Saturday, June 25, 2022

cook: sinigang

After the alfresco lunch of Asian rice noodle bowls, I told Cecilia not to cook dinner either because I was going to cook the Filipino dish regularly in rotation of Sinigang. Growing up in Groton, Connecticut, my mother would go to a tiny Filipino grocery store in New London to buy the unripe tamarind or sampaloc that was in the freezer in order to make the sour soup. She boiled onion, pork or beef neck bones, the sampaloc, tomato, taro and cabbage (either white or bok choi or whatever was available). My dad would add okra and eggplant to his Sinigang. I had trekked out to Seafood City in Daly City a couple days ago and bought the Knorr's sinigang flavoring packet as well as bok choi, Filipino eggplant, taro, and long beans as well as pork shoulder attached to the bone. The instructions called for dissolving the packet in quarts and quarts of water and then boiling it. I added the pork bones into the pot too. While the broth heated, I washed and trimmed and cut the vegetables.       
 
I recall helping my mom cook this dish. She would have me skim the marrow and scum and fat at the top of the pot. Whereas I used a big spoon as a child, this time I used just a colander and didn't remove the fat which to me is flavor.
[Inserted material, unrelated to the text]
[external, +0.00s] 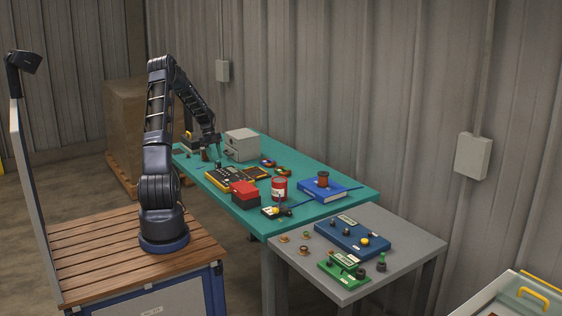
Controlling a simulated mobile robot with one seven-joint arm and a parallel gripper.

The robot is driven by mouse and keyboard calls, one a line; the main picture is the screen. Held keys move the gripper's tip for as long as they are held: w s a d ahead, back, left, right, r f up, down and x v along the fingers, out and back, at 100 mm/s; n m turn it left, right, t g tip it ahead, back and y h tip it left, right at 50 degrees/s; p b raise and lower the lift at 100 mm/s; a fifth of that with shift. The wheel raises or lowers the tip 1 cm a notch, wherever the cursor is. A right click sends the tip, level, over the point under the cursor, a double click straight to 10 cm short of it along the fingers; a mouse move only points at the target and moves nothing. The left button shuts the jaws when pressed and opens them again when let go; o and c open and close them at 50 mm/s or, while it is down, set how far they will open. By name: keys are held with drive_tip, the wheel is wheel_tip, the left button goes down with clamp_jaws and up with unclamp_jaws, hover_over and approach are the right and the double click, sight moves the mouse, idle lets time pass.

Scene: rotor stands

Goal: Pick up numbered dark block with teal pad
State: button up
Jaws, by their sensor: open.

I let the meat and bones and broth simmer on the stove for a couple hours. I didn't add the vegetables, nor started cooking a separate pot of rice until 15 minutes before serving.
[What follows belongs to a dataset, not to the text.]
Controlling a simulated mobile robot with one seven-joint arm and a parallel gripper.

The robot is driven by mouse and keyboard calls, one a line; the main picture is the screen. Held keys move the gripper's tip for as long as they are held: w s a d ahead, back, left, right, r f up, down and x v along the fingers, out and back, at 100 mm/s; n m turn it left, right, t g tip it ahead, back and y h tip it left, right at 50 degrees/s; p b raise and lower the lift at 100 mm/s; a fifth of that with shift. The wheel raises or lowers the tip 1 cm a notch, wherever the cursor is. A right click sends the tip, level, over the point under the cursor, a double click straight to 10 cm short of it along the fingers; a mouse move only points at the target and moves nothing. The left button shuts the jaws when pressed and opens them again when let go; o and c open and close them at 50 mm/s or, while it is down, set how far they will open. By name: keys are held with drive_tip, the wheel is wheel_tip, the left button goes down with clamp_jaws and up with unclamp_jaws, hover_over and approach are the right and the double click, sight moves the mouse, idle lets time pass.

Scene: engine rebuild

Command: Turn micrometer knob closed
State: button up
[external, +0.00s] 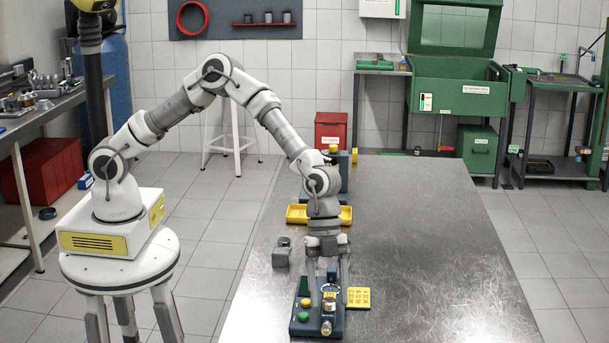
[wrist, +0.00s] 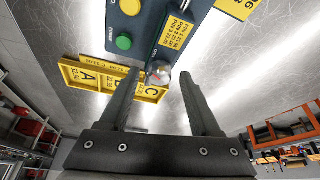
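The blue micrometer fixture (external: 300,328) lies at the near end of the metal table. It also shows at the top of the wrist view (wrist: 150,32), with a green button (wrist: 123,42) and a yellow label (wrist: 176,32). The silver micrometer knob (wrist: 159,74) sticks out from the fixture's end. My gripper (wrist: 158,77) is open, one finger on each side of the knob in the wrist view, with gaps showing. I cannot tell whether the fingertips reach the knob's depth. In the external view my gripper (external: 328,286) points down over the fixture.
A yellow marked plate (external: 358,297) lies right of the fixture. A small grey part (external: 281,257) stands behind it to the left. Yellow trays (external: 297,214) and another blue fixture are farther back. The right side of the table (external: 430,250) is clear.

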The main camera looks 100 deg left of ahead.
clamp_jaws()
The vegetables lost their vibrant emerald color as they got tender. I resigned myself to gray soup though it was delicious. Just as I did in my childhood, I put soy sauce on my rice and vegetables and meat instead of stinky fish sauce. Before cooking dinner, my one mission that afternoon was to find my favorite flavor of Thrifty ice cream: chocolate malted krunch at a Rite Aid drugstore. I had to drive to two in order to find it, and the second store had none on its shelves either. But a store clerk kindly asked if I wanted to order the flavor. Yes! And even better, he found 8 half gallon containers in a back freezer. At 2 for 8 bucks, I had to buy two even though I had already bought pints of cappuccino krunch and mint chocolate chip. Yep, you can also see the 10 pints of Haagen-Dazs. Coffee chip which the hubs eats with his brownies and the 2 pints of vanilla that I want to make ice cream sandwiches with.
Dessert was divine last night after my sinigang dinner, and the stomach ache from all the lactose was worth it.